- PROBLEM TO SOLVE -
Your copy of the material below should match it exactly, except that it holds no pictures.

************

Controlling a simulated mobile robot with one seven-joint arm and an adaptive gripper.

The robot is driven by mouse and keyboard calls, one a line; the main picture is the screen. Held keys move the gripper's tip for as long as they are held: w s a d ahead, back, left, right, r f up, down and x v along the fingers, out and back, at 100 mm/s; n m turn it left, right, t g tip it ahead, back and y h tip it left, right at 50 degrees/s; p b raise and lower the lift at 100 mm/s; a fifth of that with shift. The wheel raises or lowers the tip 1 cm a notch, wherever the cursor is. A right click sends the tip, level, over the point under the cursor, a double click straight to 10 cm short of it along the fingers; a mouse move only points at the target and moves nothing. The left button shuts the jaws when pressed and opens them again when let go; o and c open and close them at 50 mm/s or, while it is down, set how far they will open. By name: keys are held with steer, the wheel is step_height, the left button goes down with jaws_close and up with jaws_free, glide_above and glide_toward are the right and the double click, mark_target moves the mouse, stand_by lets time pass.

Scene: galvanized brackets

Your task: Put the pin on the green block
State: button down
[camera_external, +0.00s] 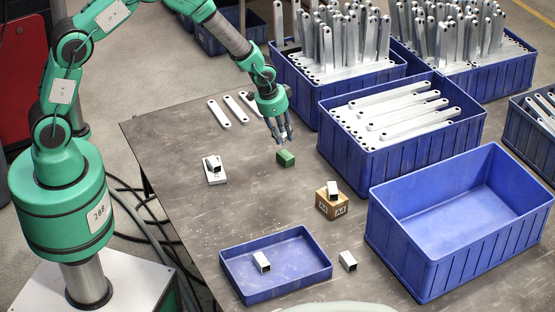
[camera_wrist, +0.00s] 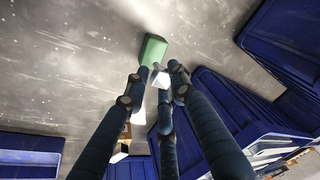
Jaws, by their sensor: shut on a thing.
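The green block (camera_external: 286,158) lies on the table, and it also shows in the wrist view (camera_wrist: 153,49) just beyond my fingertips. My gripper (camera_external: 281,138) is above the block, pointing down. In the wrist view its fingers (camera_wrist: 160,82) are closed around a small pale metal piece, apparently the pin (camera_wrist: 160,76). The pin overlaps the block's near edge in that view. I cannot tell whether they touch. Much of the pin is hidden by the fingers, and it is too small to make out in the external view.
A wooden cube (camera_external: 330,208) bears a metal bracket. Another bracket sits on a plate (camera_external: 216,178) at left. A shallow blue tray (camera_external: 239,286) holds one bracket, with another (camera_external: 347,261) beside it. An empty blue bin (camera_external: 405,248) and bins of metal strips (camera_external: 350,158) stand right and behind.

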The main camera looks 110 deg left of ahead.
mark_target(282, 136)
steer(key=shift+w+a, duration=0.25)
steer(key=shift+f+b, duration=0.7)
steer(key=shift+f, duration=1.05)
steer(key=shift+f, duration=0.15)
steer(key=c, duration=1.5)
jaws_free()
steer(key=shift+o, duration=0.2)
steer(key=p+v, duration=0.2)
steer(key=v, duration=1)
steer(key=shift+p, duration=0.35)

************

- ANSWER TO THIS PROBLEM -
Controlling a simulated mobile robot with one seven-joint arm and an adaptive gripper.

The robot is driven by mouse and keyboard calls, one a line; the main picture is the screen. Held keys move the gripper's tip for as long as they are held: w s a d ahead, back, left, right, r f up, down and x v along the fingers, out and back, at 100 mm/s; n m turn it left, right, t g tip it ahead, back and y h tip it left, right at 50 degrees/s; p b raise and lower the lift at 100 mm/s; a fifth of that with shift. The wheel raises or lowers the tip 1 cm a notch, wherever the cursor is. A right click sends the tip, level, over the point under the cursor, a double click straight to 10 cm short of it along the fingers; a mouse move only points at the target and moves nothing. The left button shuts the jaws when pressed and opens them again when let go; o and c open and close them at 50 mm/s or, while it is down, set how far they will open. By name: keys are held with steer, the wheel is step_height, the left button goes down with jaws_close and up with jaws_free, glide_above and glide_toward are the right and the double click, mark_target moves the mouse, stand_by lets time pass.

Scene: galvanized brackets

Your task: Put the pin on the green block
State: button down
[camera_external, +0.00s] 
[camera_wrist, +0.00s] 
Jaws, by their sensor: shut on a thing.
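The green block (camera_external: 286,158) lies on the table, and it also shows in the wrist view (camera_wrist: 153,49) just beyond my fingertips. My gripper (camera_external: 281,138) is above the block, pointing down. In the wrist view its fingers (camera_wrist: 160,82) are closed around a small pale metal piece, apparently the pin (camera_wrist: 160,76). The pin overlaps the block's near edge in that view. I cannot tell whether they touch. Much of the pin is hidden by the fingers, and it is too small to make out in the external view.
A wooden cube (camera_external: 330,208) bears a metal bracket. Another bracket sits on a plate (camera_external: 216,178) at left. A shallow blue tray (camera_external: 239,286) holds one bracket, with another (camera_external: 347,261) beside it. An empty blue bin (camera_external: 405,248) and bins of metal strips (camera_external: 350,158) stand right and behind.

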The main camera looks 110 deg left of ahead.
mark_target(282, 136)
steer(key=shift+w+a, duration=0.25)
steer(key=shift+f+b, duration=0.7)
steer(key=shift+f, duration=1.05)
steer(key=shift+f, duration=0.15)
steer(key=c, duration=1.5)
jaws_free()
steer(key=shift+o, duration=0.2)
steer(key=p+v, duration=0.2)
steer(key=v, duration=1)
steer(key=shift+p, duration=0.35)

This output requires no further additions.